Here’s the nub of their analysis. Recall that until the PRA came into effect, in 1978, presidential records were simply regarded as the personal property of the president, which he was free to dispose of at will. That was changed by the PRA, which made those records public property. However, the PRA sought to balance the interests of “government, former presidents and history.” In performing this balancing act the PRA explicitly recognizes a former president’s right of access to these documents after leaving office:
Federal law gives Mr. Trump a right of access to [documents created by his administration]. His possession of them is entirely consistent with that right, and therefore lawful, regardless of the statutes the FBI cites in its warrant.
Again: No one is above the law, but not every law applies to every person.
Those statutes [cited in the warrant] are general in their text and application. But Mr. Trump’s documents are covered by a specific statute, the Presidential Records Act of 1978. It has long been the Supreme Court position, as stated in Morton v. Mancari (1974), that “where there is no clear intention otherwise, a specific statute will not be controlled or nullified by a general one, regardless of the priority of enactment.” The former president’s rights under the PRA trump any application of the laws the FBI warrant cites.
The PRA explicitly guarantees a former president continuing access to his papers. Those papers must ultimately be made public, but in the meantime—unlike with all other government documents, which are available 24/7 to currently serving executive-branch officials—the PRA establishes restrictions on access to a former president’s records, including a five-year restriction on access applicable to everyone (including the sitting president, absent a showing of need), which can be extended until the records have been properly reviewed and processed. Before leaving office, a president can restrict access to certain materials for up to 12 years.
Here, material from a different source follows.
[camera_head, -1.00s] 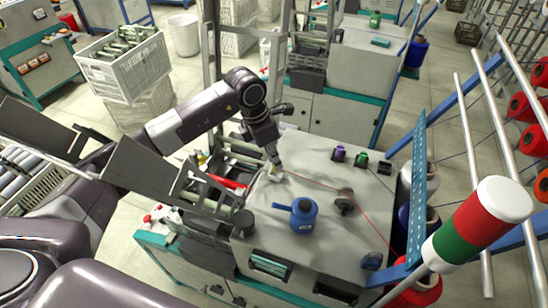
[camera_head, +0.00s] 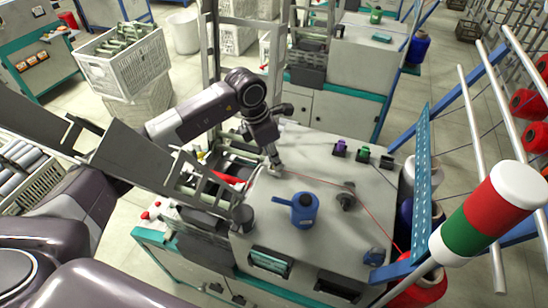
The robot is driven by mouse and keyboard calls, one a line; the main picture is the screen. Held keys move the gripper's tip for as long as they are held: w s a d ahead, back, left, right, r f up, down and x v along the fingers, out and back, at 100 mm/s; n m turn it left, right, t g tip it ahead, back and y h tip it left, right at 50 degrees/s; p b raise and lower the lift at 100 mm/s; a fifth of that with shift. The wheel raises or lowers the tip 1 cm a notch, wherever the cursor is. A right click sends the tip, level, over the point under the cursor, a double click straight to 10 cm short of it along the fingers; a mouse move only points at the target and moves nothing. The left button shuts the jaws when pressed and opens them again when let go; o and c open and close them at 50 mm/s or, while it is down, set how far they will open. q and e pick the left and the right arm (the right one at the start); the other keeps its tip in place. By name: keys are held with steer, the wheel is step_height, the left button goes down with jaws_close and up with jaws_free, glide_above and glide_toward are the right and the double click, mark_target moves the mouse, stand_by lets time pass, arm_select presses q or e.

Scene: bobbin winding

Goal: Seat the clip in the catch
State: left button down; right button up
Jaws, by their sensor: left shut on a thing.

Thus, Trump’s possession of his presidential records—classified or not is basically irrelevant—is vindicated by the specific statute that was designed to control such situations.
Rivkin and Casey go on to discuss practical questions. So, while Trump’s possession is vindicated, a question could arise whether his custody is being responsibly exercised. But that appears to have been addressed in the earlier FBI visit to Mar-a-Lago. From every account we’ve seen, the FBI simply recommended the installation of an additional lock for the storage room at Mar-a-Lago. That additional lock was installed. And so Rivkin and Casey conclude:
If [storage security] was insufficient, and Mr. Trump refused to cooperate, the bureau could and should have sought a less intrusive judicial remedy than a search warrant—a restraining order allowing the materials to be moved to a location with the proper storage facilities, but also ensuring Mr. Trump continuing access. Surely that’s what the government would have done if any other former president were involved.
Once again, one is struck by the precipitate and “extraordinary” step that was taken: The MAL Raid predicated on extremely shakey legal grounds. One is left with the impression that something is going on here that goes far beyond issues of custody. That, no doubt, explains the citation of general statutes rather than the PRA, which is the clearly controlling legal authority. My guess is that the courts will end up making pretty quick work of this. My sense is that the magistrate is already backing away from the warrant that he signed, probably under advice from judges higher up the ladder. This MAL Raid has trampled far too many basic principles of our constitutional order for the Judiciary to let it pass.